Task to carry out → Reproduce the lines of the material exactly, excluding every image.
====
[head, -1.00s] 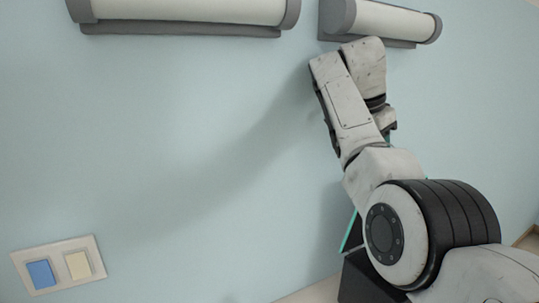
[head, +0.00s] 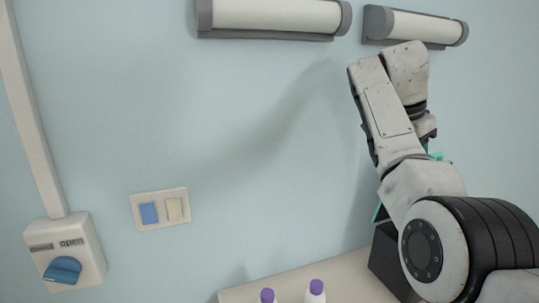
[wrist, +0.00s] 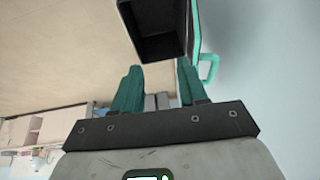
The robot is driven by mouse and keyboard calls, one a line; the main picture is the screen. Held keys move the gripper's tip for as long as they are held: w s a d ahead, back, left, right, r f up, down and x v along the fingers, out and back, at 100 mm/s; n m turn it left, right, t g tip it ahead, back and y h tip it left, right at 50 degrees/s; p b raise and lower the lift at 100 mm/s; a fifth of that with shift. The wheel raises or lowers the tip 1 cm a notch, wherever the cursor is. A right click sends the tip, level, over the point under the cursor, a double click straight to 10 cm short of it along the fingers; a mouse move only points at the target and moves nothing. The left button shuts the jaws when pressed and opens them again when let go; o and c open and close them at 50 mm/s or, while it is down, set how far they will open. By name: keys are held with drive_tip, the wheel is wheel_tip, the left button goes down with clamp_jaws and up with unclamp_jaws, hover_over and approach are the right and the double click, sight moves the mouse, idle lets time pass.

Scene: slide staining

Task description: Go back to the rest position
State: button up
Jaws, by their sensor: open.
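My gripper (wrist: 159,66) shows in the wrist view with its two teal fingers spread apart and nothing between them. A dark, open-topped box (wrist: 152,48) is just beyond the fingertips, apart from them as far as I can tell. In the head view my folded arm stands at the right and hides most of my gripper. Small teal parts show behind the arm, but I cannot tell what they belong to. A dark block (head: 384,262) stands on the bench beside the arm.
Two purple-capped bottles (head: 316,292) stand on the pale bench (head: 345,280). On the wall are a switch plate (head: 160,209), a box marked "open" with a blue knob (head: 62,270), and two lamps (head: 275,15). A teal handle (wrist: 209,68) is right of the fingers.

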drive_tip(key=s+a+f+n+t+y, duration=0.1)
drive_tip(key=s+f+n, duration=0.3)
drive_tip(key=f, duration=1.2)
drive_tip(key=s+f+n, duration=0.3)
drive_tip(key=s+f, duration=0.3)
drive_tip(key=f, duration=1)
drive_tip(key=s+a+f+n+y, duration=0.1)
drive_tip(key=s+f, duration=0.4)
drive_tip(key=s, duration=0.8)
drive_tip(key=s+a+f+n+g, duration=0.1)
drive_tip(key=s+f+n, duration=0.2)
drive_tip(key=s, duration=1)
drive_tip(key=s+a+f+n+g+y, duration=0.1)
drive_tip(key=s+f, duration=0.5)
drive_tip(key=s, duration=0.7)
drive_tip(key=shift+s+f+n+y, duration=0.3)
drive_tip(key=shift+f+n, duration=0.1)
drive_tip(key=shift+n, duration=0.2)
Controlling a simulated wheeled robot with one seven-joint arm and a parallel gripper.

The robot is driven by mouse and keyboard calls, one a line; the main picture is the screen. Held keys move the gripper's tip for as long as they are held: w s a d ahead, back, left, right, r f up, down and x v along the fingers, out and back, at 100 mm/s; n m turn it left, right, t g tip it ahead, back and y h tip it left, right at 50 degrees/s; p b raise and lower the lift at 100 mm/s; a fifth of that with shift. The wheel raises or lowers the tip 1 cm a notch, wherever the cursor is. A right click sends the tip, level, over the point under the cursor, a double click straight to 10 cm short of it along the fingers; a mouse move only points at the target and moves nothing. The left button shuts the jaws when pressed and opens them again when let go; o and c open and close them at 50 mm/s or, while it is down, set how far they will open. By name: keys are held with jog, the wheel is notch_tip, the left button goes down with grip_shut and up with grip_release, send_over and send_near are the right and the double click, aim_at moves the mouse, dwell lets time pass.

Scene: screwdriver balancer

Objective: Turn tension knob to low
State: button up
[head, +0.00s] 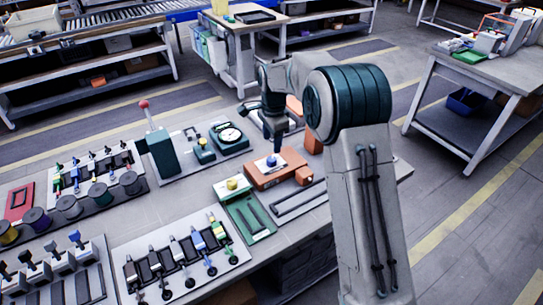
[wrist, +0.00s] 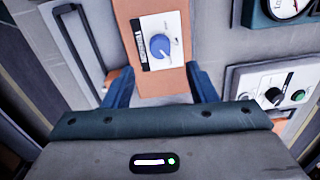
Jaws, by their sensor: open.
====
Exercise answer →
[head, -1.00s] 
[head, +0.00s] 
[wrist, +0.00s] 
The robot is driven by mouse and keyboard calls, one a line; the main picture is the screen. Held keys move the gripper's tip for as long as they are held: w s a d ahead, back, left, right, r f up, down and x v along the fingers, out and back, at 100 mm/s; n m turn it left, right, t g tip it ahead, back and y h tip it left, right at 50 degrees/s; p b raise and lower the lift at 100 mm/s; a fifth of that with shift. The wheel raises or lowers the tip 1 cm a notch, wherever the cursor is. A right click sends the tip, level, over the point under the cursor, a double click straight to 10 cm short of it along the fingers; a mouse move only points at the target and moves nothing. The left button shuts the jaws when pressed and opens them again when let go; o and c open and close them at 50 mm/s or, while it is down, set how far they will open. By name: keys are held with drive_tip, the wheel is wheel_tip, the left button goes down with clamp_jaws and up with unclamp_jaws, hover_over and approach are the right and the double click, sight moves the mouse, idle lets time pass.

Scene: slide staining

Task description: Go back to the rest position
State: button up
Jaws, by their sensor: open.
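My gripper (wrist: 159,66) shows in the wrist view with its two teal fingers spread apart and nothing between them. A dark, open-topped box (wrist: 152,48) is just beyond the fingertips, apart from them as far as I can tell. In the head view my folded arm stands at the right and hides most of my gripper. Small teal parts show behind the arm, but I cannot tell what they belong to. A dark block (head: 384,262) stands on the bench beside the arm.
Two purple-capped bottles (head: 316,292) stand on the pale bench (head: 345,280). On the wall are a switch plate (head: 160,209), a box marked "open" with a blue knob (head: 62,270), and two lamps (head: 275,15). A teal handle (wrist: 209,68) is right of the fingers.

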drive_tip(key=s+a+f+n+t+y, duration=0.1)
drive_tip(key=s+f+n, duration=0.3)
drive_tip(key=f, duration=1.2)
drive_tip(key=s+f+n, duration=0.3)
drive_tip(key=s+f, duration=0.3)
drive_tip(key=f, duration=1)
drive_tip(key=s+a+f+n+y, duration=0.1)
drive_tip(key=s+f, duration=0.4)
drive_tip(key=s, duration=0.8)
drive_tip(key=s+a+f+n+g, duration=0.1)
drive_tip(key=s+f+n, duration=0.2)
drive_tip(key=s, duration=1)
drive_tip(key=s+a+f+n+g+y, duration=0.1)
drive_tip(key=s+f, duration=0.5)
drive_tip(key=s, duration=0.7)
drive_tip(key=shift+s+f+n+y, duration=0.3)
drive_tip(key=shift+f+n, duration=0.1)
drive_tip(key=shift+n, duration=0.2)
Controlling a simulated wheeled robot with one seven-joint arm and a parallel gripper.

The robot is driven by mouse and keyboard calls, one a line; the main picture is the screen. Held keys move the gripper's tip for as long as they are held: w s a d ahead, back, left, right, r f up, down and x v along the fingers, out and back, at 100 mm/s; n m turn it left, right, t g tip it ahead, back and y h tip it left, right at 50 degrees/s; p b raise and lower the lift at 100 mm/s; a fifth of that with shift. The wheel raises or lowers the tip 1 cm a notch, wherever the cursor is. A right click sends the tip, level, over the point under the cursor, a double click straight to 10 cm short of it along the fingers; a mouse move only points at the target and moves nothing. The left button shuts the jaws when pressed and opens them again when let go; o and c open and close them at 50 mm/s or, while it is down, set how far they will open. By name: keys are held with jog, the wheel is notch_tip, the left button goes down with grip_shut and up with grip_release, send_over and send_near are the right and the double click, aim_at moves the mouse, dwell lets time pass.

Scene: screwdriver balancer

Objective: Turn tension knob to low
State: button up
[head, +0.00s] 
[wrist, +0.00s] 
Jaws, by their sensor: open.

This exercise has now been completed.